>> START MATERIAL SUPPLIED

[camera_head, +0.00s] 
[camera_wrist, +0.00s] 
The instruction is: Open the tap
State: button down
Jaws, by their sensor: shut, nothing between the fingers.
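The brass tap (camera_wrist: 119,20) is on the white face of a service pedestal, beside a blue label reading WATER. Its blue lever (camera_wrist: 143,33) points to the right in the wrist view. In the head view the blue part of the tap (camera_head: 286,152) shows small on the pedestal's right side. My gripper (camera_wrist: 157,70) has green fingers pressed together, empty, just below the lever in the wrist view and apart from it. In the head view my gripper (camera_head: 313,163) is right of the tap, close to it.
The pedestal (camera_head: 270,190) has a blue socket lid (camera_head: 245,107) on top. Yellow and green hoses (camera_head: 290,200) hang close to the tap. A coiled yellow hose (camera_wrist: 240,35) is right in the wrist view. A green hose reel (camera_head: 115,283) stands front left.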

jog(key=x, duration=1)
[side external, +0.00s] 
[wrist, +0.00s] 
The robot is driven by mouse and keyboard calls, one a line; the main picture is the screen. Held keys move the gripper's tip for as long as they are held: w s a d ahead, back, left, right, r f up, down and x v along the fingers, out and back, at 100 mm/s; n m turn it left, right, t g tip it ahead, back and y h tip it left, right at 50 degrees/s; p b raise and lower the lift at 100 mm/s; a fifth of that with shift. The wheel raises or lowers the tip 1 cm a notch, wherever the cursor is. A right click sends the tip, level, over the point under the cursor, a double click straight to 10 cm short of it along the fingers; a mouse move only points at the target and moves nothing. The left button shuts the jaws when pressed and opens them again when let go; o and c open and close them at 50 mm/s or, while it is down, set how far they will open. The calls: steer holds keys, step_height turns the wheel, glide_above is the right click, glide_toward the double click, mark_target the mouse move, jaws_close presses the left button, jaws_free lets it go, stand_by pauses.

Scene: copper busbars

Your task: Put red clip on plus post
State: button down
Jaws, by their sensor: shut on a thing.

>> END MATERIAL SUPPLIED

▶ WRITTEN REQUEST
Please restate the records in full, word for word.

▶ OUTPUT
[camera_head, +0.00s] 
[camera_wrist, +0.00s] 
The instruction is: Open the tap
State: button down
Jaws, by their sensor: shut, nothing between the fingers.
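The brass tap (camera_wrist: 119,20) is on the white face of a service pedestal, beside a blue label reading WATER. Its blue lever (camera_wrist: 143,33) points to the right in the wrist view. In the head view the blue part of the tap (camera_head: 286,152) shows small on the pedestal's right side. My gripper (camera_wrist: 157,70) has green fingers pressed together, empty, just below the lever in the wrist view and apart from it. In the head view my gripper (camera_head: 313,163) is right of the tap, close to it.
The pedestal (camera_head: 270,190) has a blue socket lid (camera_head: 245,107) on top. Yellow and green hoses (camera_head: 290,200) hang close to the tap. A coiled yellow hose (camera_wrist: 240,35) is right in the wrist view. A green hose reel (camera_head: 115,283) stands front left.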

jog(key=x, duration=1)
[side external, +0.00s] 
[wrist, +0.00s] 
The robot is driven by mouse and keyboard calls, one a line; the main picture is the screen. Held keys move the gripper's tip for as long as they are held: w s a d ahead, back, left, right, r f up, down and x v along the fingers, out and back, at 100 mm/s; n m turn it left, right, t g tip it ahead, back and y h tip it left, right at 50 degrees/s; p b raise and lower the lift at 100 mm/s; a fifth of that with shift. The wheel raises or lowers the tip 1 cm a notch, wherever the cursor is. A right click sends the tip, level, over the point under the cursor, a double click straight to 10 cm short of it along the fingers; a mouse move only points at the target and moves nothing. The left button shuts the jaws when pressed and opens them again when let go; o and c open and close them at 50 mm/s or, while it is down, set how far they will open. The calls: steer holds keys, step_height turns the wheel, glide_above is the right click, glide_toward the double click, mark_target the mouse move, jaws_close presses the left button, jaws_free lets it go, stand_by pauses.

Scene: copper busbars

Your task: Put red clip on plus post
State: button down
Jaws, by their sensor: shut on a thing.

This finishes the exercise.